> **Set task**
Look through the material below. Copy each line that contains the string "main".

> **Given entries**
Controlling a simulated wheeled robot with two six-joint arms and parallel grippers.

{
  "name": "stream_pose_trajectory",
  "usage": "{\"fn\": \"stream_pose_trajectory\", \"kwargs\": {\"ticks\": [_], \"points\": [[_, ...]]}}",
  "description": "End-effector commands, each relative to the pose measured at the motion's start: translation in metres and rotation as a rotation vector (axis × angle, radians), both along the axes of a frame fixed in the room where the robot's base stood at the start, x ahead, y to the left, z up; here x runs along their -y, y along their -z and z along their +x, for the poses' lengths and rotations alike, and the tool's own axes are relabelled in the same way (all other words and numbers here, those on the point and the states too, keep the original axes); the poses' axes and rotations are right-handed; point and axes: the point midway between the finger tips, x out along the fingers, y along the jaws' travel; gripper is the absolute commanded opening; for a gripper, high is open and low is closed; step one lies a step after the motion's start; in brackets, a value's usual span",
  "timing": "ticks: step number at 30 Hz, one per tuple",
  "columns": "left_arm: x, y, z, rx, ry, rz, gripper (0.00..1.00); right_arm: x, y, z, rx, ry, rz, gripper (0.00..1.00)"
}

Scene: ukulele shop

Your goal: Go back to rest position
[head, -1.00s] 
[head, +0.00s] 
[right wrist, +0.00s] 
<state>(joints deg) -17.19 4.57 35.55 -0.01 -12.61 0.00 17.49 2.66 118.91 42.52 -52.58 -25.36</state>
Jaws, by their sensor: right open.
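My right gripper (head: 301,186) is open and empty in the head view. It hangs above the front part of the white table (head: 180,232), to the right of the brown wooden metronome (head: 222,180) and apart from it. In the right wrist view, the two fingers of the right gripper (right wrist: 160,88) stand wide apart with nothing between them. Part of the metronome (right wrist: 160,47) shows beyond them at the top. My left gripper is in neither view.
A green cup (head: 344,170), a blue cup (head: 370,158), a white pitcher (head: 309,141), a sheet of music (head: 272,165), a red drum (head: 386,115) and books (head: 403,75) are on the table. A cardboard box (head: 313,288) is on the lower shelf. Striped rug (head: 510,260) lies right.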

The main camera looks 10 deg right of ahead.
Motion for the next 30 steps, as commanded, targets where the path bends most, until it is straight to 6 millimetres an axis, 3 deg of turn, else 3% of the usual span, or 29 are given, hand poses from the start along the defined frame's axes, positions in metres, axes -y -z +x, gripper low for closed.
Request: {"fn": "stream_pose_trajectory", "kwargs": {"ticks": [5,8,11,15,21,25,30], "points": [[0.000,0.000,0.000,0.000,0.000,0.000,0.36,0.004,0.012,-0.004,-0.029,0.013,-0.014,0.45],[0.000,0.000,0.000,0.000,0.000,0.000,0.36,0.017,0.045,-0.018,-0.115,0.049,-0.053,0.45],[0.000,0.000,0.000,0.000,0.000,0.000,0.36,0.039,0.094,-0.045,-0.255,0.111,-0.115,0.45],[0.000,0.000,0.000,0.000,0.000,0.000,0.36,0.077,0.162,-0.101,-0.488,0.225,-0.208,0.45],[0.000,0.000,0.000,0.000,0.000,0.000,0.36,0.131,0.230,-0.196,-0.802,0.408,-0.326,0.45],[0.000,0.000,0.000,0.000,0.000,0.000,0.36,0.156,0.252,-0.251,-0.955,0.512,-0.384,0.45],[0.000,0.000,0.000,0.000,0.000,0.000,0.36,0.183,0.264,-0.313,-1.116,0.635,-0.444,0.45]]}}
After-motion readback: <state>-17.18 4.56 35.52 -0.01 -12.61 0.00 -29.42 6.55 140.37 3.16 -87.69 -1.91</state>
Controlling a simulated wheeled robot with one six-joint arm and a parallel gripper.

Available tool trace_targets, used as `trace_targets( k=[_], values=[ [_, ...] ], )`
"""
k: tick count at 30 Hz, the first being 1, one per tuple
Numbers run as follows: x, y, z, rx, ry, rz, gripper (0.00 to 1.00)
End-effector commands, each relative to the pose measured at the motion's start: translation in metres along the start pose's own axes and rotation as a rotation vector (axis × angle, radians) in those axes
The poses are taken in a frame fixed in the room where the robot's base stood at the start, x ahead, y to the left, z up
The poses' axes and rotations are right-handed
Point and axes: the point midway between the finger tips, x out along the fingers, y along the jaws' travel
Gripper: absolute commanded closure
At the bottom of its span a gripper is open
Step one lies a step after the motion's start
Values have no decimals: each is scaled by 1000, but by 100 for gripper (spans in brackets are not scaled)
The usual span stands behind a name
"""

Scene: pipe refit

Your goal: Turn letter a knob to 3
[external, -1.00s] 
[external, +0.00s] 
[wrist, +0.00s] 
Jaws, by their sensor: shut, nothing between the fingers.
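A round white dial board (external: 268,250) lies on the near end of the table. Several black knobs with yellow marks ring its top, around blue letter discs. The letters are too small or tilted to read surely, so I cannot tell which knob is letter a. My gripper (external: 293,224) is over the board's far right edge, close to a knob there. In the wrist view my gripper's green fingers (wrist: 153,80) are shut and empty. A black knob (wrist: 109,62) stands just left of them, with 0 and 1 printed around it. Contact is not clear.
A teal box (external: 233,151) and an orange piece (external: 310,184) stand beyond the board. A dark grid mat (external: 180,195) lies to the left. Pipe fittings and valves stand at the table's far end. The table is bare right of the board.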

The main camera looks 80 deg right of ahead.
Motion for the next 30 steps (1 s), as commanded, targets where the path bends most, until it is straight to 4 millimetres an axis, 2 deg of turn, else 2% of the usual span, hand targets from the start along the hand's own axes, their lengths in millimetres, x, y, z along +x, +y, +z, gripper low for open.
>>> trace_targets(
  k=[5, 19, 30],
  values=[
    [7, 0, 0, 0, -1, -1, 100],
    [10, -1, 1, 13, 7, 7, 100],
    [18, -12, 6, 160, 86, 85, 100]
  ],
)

> **Written reply**
The main camera looks 10 deg right of ahead.
The main camera looks 80 deg right of ahead.

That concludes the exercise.